--- start ---

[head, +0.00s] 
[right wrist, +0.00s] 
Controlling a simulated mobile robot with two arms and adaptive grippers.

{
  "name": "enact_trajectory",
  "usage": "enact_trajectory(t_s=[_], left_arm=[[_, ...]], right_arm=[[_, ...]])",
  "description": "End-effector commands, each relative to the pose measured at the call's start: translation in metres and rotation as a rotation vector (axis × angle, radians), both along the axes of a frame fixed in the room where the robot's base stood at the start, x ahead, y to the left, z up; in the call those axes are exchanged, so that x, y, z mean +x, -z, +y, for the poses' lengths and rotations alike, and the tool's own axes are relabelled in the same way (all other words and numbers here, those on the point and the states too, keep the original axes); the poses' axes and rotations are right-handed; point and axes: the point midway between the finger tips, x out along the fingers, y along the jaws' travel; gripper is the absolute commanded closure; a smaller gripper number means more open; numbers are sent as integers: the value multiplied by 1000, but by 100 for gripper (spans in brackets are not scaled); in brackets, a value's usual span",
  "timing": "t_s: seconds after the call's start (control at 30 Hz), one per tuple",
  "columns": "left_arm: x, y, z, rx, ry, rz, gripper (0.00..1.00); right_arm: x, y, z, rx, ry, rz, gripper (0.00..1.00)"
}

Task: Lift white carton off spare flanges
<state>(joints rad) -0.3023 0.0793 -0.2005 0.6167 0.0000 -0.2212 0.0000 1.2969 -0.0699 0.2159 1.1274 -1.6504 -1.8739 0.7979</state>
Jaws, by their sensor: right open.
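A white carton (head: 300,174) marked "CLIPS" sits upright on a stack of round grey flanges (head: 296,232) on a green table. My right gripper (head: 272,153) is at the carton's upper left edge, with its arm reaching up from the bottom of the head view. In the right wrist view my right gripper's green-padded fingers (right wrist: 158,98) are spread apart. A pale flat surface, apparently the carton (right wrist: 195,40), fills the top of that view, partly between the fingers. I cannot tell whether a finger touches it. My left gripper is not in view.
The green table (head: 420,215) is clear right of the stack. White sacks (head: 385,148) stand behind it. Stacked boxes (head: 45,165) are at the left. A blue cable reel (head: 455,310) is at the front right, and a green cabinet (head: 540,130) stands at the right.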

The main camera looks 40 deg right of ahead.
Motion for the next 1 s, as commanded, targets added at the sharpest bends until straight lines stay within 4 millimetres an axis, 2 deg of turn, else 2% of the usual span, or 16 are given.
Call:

--- end ---

| Problem details |
Set down exactly what runs from the line with "The main camera looks 40 deg right of ahead." to the last line of the data above, including both of those lines and no others.

| Solution for this exercise |
The main camera looks 40 deg right of ahead.
Motion for the next 1 s, as commanded, targets added at the sharpest bends until straight lines stay within 4 millimetres an axis, 2 deg of turn, else 2% of the usual span, or 16 are given.
Call:

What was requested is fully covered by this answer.